MLB can request a one-time extension of its administrative leave for an additional seven days with consent from the MLB Players Association. The joint domestic violence policy states that consent "shall not be unreasonably withheld." The calendar might be relevant here. An extension of the current administrative leave would keep Bauer off the field through the All-Star break, buying even more time for an ongoing investigation. The expectation, however, is that this could take a while, possibly putting MLB in a position where Bauer must return to the active roster while the investigation continues. The administrative leave might merely delay that reality. The commissioner's office has the right to request an additional extension of that leave time in order for the investigation to wrap up, but the MLBPA must agree to that too.

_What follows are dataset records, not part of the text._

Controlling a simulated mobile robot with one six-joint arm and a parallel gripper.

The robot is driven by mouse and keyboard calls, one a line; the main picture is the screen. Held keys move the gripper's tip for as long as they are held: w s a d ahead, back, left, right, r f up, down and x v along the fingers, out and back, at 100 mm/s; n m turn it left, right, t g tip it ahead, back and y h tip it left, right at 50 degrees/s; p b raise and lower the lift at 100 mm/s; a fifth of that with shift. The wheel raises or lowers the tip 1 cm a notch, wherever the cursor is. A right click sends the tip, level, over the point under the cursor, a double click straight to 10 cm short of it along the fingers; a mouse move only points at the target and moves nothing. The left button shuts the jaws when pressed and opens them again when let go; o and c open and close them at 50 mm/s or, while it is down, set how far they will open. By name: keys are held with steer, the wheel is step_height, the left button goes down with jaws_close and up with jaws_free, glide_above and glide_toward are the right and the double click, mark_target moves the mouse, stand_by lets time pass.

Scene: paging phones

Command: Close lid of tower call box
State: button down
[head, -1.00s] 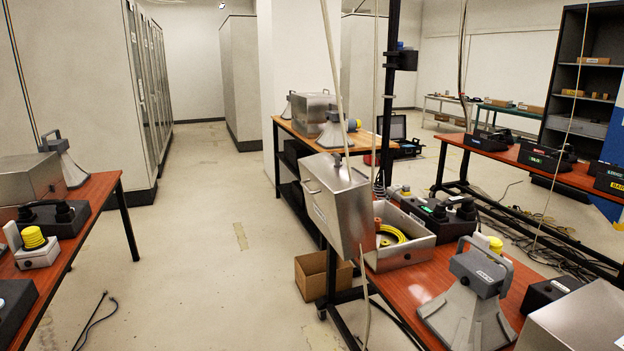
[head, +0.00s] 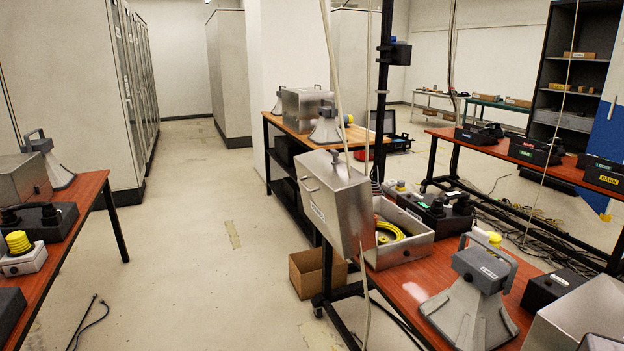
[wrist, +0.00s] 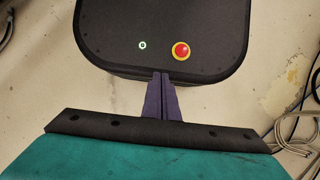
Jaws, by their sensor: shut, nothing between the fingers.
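A grey metal box (head: 408,252) sits on the red-brown bench at right centre in the head view. Its open top shows a coiled yellow cable and a red-orange part. A broad metal panel with a handle, apparently its raised lid (head: 330,200), stands tilted up at its left side. I cannot read its label, so I cannot tell whether it is the tower call box. My gripper (wrist: 165,76) shows in the wrist view with its two dark fingers shut and empty. It is apart from the box, which is not in the wrist view.
A grey horn speaker (head: 472,297) and a black unit (head: 553,288) stand on the near right bench. Several labelled black boxes, one reading BARN (head: 605,175), sit on the far right bench. A cardboard box (head: 312,272) lies on the floor. The middle floor (head: 205,265) is clear.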

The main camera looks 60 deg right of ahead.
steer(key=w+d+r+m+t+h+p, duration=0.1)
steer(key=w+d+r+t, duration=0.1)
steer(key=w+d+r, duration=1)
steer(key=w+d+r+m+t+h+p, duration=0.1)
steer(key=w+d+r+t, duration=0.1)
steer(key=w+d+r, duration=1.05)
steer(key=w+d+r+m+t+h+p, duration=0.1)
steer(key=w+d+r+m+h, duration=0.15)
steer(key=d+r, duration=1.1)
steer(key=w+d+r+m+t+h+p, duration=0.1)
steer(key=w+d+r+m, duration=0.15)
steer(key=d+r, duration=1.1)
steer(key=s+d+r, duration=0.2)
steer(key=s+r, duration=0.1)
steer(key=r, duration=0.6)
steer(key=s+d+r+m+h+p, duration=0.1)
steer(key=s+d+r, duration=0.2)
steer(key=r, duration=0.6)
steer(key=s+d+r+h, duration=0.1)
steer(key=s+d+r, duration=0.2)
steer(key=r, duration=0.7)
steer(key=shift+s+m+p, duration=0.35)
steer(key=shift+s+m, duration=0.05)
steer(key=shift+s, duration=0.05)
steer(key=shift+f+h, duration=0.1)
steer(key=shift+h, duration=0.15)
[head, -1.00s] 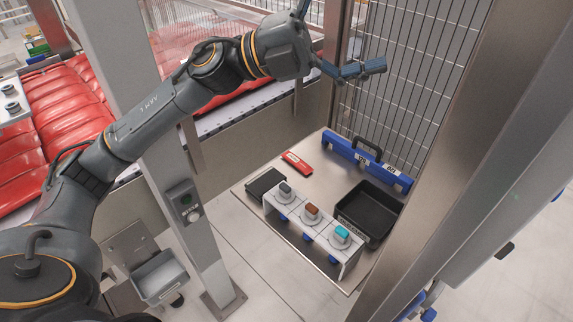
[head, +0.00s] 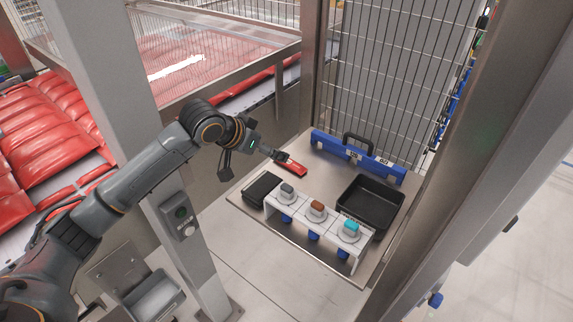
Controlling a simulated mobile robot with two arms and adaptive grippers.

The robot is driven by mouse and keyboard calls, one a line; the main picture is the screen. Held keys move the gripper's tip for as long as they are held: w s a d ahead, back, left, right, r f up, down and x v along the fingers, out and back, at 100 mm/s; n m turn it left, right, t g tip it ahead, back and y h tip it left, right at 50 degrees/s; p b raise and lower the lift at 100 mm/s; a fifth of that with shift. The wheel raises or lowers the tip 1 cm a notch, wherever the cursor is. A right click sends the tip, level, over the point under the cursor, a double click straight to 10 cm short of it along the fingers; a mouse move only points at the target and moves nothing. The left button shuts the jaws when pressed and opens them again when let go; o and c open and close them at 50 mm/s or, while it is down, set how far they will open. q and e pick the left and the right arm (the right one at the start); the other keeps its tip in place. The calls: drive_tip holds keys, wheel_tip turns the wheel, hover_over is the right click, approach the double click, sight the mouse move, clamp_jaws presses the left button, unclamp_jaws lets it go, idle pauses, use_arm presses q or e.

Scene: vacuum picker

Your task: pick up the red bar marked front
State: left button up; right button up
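The red bar (head: 295,169) lies on the metal table (head: 318,183), behind the white stand. It has a pale mark that is too small to read. My left gripper (head: 281,156) is at the bar's upper left end, reaching in from the left, with its fingertips at or touching that end. The fingers are small and partly overlap the bar, so I cannot tell whether they are closed on it. My right gripper is not in view.
A white stand (head: 331,229) carries grey, brown-red and teal pieces on round mounts. A black box (head: 261,188) stands left, a black tray (head: 385,183) right. A blue bar tool (head: 384,169) lies along the back by the mesh fence (head: 395,75). A post (head: 128,110) stands at left.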

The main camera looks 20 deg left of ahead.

Bauer traveled to Washington with the Dodgers, and manager Dave Roberts said Thursday the plan was for him to pitch Sunday. What changed?
MLB took it out of the Dodgers' hands. Roberts alluded to that prior to Thursday's series opener, saying the decision for Bauer to take his regular turn in the rotation rested with MLB. When asked why he couldn't simply make the decision to skip Bauer's turn, given that he is the manager of the team, Roberts said: "I'm in the position of following the lead of Major League Baseball. Their recommendation was for us to use our scheduled Sunday starter and to move forward and have him start that game on Sunday. For me to try to read into it any more outside of just following what they had advised me and us to do -- I just choose to follow kind of their lead."
Where does the legal investigation stand?
The Pasadena Police Department is continuing its investigation. The police have been involved since May 18, a couple of days after the second sexual encounter, when two detectives drove to the woman's house in San Diego to get a statement. The case is expected to be sent to the Pasadena District Attorney's Office, a source said, though the timing is unknown.
How has MLB handled other in-season domestic violence charges?
There have been 13 players disciplined in the six years since the domestic violence policy was introduced, with suspensions ranging from 15 games (Steven Wright of the Boston Red Sox and Jeurys Familia of the Mets) to 162 games (free agent Sam Dyson, who is serving his suspension this season). Among the notable names who have also been disciplined are Dodgers starter Julio Urias (20 games in 2019), Yankees closer Aroldis Chapman (30 games in 2016), former Chicago Cubs shortstop Addison Russell (40 games in 2018), former Toronto Blue Jays closer Roberto Osuna (75 games in 2018) and former Colorado Rockies shortstop Jose Reyes (51 games in 2016).